The city of Denver, where some predict Amazon will put its sought-after HQ2, received the largest federal grant ever for light rail. But it had local dollars to go with it, Arndt said. San Antonio’s Metropolitan Transit Authority (MTA) is funded mostly by a half-cent sales tax (versus 1% in most MTAs in the state), with $30 million from the federal government and $10 million (in 2018) from the City budget.
“Dallas brings in six times the dollars per square mile that we do,” Arndt said. “Houston built its light rail line out of a savings account. But we are not able to save up that money with our half-cent.”
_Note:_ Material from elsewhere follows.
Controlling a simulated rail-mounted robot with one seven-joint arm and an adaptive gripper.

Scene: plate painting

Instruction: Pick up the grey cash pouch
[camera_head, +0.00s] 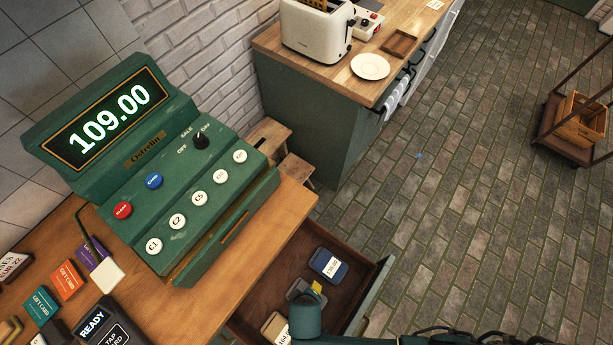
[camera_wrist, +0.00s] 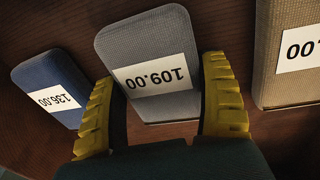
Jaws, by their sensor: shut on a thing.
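The grey cash pouch (camera_wrist: 146,53) has a white label reading 109.00 and shows in the middle of the wrist view. My gripper (camera_wrist: 164,112) has its yellow ribbed fingers on either side of the pouch's near end, shut on it. In the head view the grey pouch (camera_head: 304,291) shows in the open drawer (camera_head: 345,297), partly hidden by my gripper (camera_head: 317,288). I cannot tell whether the pouch is clear of the drawer floor.
A blue pouch labelled 136.00 (camera_wrist: 48,85) lies on one side and a tan pouch (camera_wrist: 290,50) on the other, both close. The green cash register (camera_head: 190,190) reads 109.00 and stands on the counter (camera_head: 285,215) above the drawer.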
Sandoval, who drew applause from the audience when she declared mass transit a “God-given right,” suggested San Antonio spends too much of its transportation dollars on incremental improvements that reduce commutes or expand capacities.
“At some point in the future, hopefully while I’m still on the MPO, I think it’s time for us to be bold,” she said. “And ask ourselves: Are we willing to forego some of these incremental improvements to begin to transform our community and make that investment in rail?”
Wolff responded that while he agreed with the philosophy, often the local level is constrained by state and federal rules around the use of transportation funds. Thus, the solution is working toward a public-private partnership that could provide rail sooner. A formal Request for Information will come in about a year, he said.
In the meantime, Arndt said VIA is planning a number of new park-and-ride and HOV (high-occupancy vehicle) lane developments – in other words, rapid bus transit – with the first to open in Stone Oak in January 2018.